Mittelschichtseltern, die das Beste für ihre Kinder wollen, schicken ihren Nachwuchs selbstverständlich ins Ausland. Längst hat sich ein riesiger Markt an Organisationen, Agenturen und anderen professionellen Vermittlern von Auslandsaufenthalten für junge Erwachsene etabliert. Gerade Work and Travel am anderen Ende der Welt ist zum Hit geworden. Wenn das Geld nach der Schule knapp ist und der rechte Lebensplan noch fehlt, wählen viele die populäre Kombination aus Reisen und Arbeiten und planen Dinge, die nichts mit Universität oder Ausbildung, dafür aber viel mit Abenteuer zu tun haben. Was einst die Ausnahme war, ist heute so verbreitet, dass sich für viele nicht mehr die Frage stellt, ob sie den Rucksack packen und aufbrechen, sondern: Wann, wenn nicht jetzt?

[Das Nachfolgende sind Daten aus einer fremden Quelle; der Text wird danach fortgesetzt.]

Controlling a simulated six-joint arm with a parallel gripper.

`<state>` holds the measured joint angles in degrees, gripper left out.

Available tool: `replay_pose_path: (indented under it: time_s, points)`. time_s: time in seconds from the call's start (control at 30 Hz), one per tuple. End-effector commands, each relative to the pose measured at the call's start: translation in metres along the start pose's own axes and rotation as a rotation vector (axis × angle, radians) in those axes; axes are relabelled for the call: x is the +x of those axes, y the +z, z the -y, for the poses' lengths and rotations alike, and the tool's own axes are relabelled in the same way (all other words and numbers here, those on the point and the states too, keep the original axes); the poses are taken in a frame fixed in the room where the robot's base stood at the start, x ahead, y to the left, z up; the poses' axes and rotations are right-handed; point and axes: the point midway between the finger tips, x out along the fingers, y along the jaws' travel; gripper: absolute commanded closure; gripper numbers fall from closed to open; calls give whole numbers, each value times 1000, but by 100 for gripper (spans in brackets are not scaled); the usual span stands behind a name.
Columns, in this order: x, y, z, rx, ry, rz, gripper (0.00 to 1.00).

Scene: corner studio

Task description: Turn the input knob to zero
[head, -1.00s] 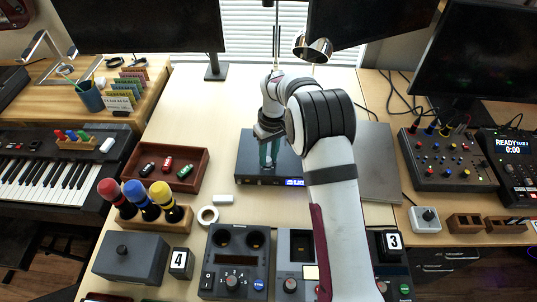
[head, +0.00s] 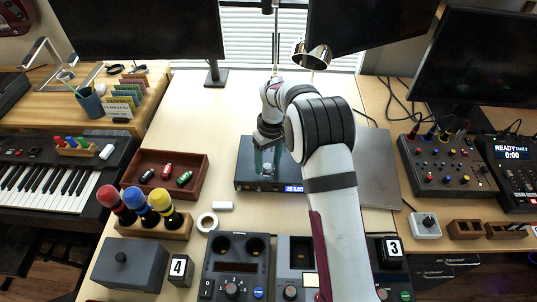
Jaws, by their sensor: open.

Keine Gegend ist weiter weg von zu Hause
Vor allem Australien und Neuseeland ziehen seit Jahren die Backpacker magisch an. Ein Viertel aller Touristen dort sind mit Rucksack unterwegs, die meisten zwischen 20 und 24 Jahre alt. Deutsche stellen 40 Prozent in dieser Altersgruppe – und sie bleiben am längsten. Der durchschnittliche Aufenthalt lag im Jahr 2000 bei 177 Tagen, acht Jahre später verweilten die Backpacker schon 359 Tage.
Vielleicht liegt es an der filmischen Strahlkraft von „Der Herr der Ringe“, dass die großen Kinder, kaum dass die Tinte auf dem Abi-Zeugnis trocken ist, ins neuseeländische Auenland aufbrechen.

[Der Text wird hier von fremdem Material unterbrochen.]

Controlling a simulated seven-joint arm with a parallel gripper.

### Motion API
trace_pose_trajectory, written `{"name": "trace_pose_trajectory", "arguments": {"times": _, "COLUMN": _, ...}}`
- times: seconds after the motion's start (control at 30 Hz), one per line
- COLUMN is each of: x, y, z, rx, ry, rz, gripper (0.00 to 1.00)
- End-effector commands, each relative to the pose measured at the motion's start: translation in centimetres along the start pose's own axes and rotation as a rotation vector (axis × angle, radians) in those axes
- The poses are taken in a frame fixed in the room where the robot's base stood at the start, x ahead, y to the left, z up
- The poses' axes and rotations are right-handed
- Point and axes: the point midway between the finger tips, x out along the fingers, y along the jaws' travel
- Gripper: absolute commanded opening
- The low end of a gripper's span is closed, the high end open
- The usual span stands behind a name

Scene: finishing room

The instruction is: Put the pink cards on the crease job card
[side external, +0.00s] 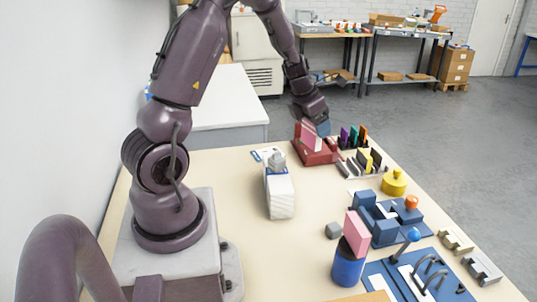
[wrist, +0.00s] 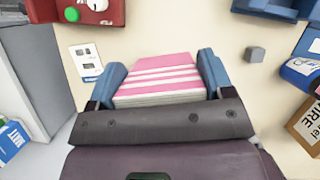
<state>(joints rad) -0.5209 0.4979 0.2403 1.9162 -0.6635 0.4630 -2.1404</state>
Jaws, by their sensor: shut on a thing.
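The pink cards (wrist: 158,76), a stack with pink and white stripes, are gripped between the blue fingers of my gripper (wrist: 162,80) in the wrist view.
A white block (side external: 281,197) with a grey piece on top stands mid-table. A grey cube (side external: 333,231), blue cylinder (side external: 347,266) with a pink block on it, and blue fixture (side external: 386,232) stand nearer.

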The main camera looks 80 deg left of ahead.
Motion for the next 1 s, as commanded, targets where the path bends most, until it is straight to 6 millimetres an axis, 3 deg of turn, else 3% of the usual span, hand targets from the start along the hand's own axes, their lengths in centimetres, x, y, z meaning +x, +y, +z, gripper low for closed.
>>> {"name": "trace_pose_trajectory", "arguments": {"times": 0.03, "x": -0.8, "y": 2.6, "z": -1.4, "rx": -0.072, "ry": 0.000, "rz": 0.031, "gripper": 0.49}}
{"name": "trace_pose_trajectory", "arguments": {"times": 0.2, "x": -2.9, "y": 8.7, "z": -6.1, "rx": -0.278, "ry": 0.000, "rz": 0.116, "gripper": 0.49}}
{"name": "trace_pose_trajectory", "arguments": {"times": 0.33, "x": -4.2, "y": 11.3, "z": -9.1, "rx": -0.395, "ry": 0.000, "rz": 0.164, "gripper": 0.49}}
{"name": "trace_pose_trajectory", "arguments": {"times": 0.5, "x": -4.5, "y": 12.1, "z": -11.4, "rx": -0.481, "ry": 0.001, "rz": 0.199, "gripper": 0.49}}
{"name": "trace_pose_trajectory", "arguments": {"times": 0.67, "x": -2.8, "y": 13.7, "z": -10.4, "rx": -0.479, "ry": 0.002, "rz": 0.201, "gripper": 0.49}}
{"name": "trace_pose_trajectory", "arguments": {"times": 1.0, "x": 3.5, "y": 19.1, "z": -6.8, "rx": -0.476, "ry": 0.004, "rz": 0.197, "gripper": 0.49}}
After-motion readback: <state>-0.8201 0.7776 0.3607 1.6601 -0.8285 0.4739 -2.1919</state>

„Klar, da hatte ich das erste Mal die Idee“, räumt Julius ein. Und als seine Schwester vor drei Jahren nach Down Under aufbrach, wurde sein Entschluss unumstößlich. Fröhlich sinniert er über kommende Freuden: durchs australische Outback streifen, in den Surferparadiesen vorbeischauen, vielleicht Bungee-Jumping ausprobieren. Jedenfalls weltweitweg sein. Keine Weltgegend ist weiter weg von Deutschland. Noch weiter weg wäre nämlich schon wieder näher dran an zu Hause.
Schöne verkehrte Welt
Auch haben Australien und Neuseeland das Wetter, das sich Backpacker wünschen. Sonne satt von Januar bis Dezember und allermeistens Temperaturen, die es einem erlauben, in kurzen Hosen aus dem Haus zu gehen. Im nasskalten deutschen Herbst macht sich ein Großteil auf den Weg, denn dann beginnt Down Under der Sommer. Schöne verkehrte Welt, von hier aus betrachtet: Weihnachten im Hochsommer, im Oktober blühen die Osterglocken, im Juni ist tiefster Winter. Alles genau andersherum als zu Hause, aber dank westlicher Prägung, guter Infrastruktur und Sicherheit ein bisschen wie daheim und nicht so exotisch, dass man komplett umdenken müsste.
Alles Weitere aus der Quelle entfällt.